Material supplied:
>> Begin

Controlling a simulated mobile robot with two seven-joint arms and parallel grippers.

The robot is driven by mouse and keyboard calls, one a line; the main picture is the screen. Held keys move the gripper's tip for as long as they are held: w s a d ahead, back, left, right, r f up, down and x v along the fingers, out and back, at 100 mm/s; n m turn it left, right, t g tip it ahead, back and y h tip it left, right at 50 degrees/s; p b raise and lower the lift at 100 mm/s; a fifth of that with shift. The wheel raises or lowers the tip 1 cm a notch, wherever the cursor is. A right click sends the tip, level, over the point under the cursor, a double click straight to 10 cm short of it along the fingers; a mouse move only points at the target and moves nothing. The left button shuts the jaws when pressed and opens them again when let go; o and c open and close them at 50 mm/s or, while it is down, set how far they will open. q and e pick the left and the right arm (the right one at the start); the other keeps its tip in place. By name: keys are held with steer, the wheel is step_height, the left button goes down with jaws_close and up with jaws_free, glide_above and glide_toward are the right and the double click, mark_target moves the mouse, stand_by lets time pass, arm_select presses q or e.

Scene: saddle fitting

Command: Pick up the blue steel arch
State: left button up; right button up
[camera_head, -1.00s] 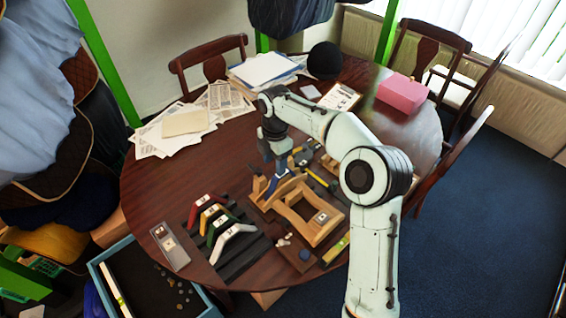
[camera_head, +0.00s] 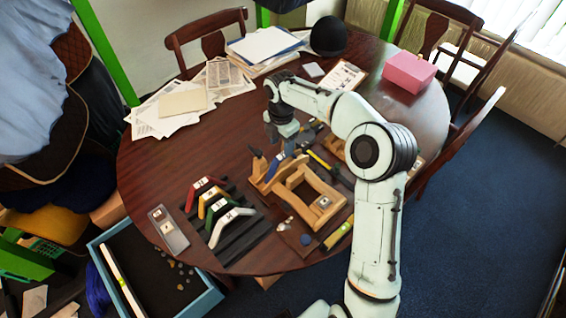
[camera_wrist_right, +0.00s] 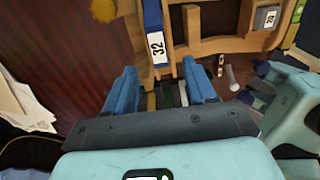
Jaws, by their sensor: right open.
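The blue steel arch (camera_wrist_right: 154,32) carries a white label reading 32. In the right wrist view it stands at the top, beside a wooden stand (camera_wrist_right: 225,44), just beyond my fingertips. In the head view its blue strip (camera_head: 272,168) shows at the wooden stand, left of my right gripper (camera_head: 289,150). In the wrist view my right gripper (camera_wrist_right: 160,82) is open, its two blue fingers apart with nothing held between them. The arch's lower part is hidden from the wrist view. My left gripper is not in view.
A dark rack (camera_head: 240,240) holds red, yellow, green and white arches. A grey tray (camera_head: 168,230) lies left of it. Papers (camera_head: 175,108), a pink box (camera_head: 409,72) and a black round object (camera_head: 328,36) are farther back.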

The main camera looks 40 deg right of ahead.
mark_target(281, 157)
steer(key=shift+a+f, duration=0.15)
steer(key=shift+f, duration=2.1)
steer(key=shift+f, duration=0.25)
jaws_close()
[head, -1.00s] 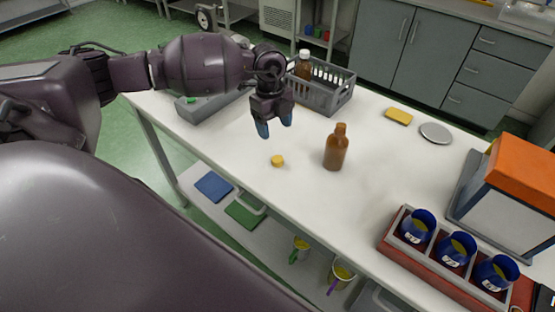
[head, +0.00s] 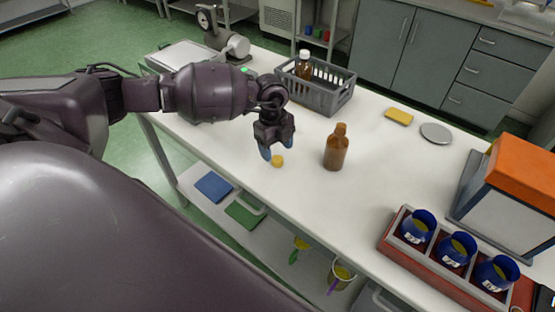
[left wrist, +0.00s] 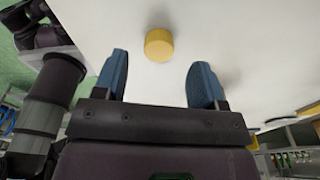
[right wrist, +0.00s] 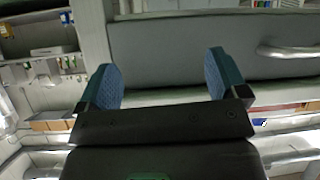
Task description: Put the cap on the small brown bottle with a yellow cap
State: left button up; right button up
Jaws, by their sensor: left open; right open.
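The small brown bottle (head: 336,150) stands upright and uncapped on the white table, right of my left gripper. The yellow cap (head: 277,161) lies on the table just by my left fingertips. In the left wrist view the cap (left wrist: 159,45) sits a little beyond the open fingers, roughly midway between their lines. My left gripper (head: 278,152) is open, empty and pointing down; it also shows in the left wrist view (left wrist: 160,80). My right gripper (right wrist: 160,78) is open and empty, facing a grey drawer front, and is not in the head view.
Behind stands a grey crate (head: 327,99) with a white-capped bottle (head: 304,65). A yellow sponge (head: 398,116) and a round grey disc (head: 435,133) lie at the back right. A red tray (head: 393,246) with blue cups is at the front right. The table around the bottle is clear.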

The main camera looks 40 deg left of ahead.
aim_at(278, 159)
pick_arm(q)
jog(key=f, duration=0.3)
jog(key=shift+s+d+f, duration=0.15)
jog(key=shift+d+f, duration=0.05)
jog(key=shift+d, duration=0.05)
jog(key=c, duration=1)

>> End

Short problem:
Copy out, exactly, every line from the one that contains "[camera_head, -1.00s]" through the one that contains "[camera_wrist_right, +0.00s]". Pictures stay out of the copy.

Final answer:
[camera_head, -1.00s] 
[camera_head, +0.00s] 
[camera_wrist_right, +0.00s] 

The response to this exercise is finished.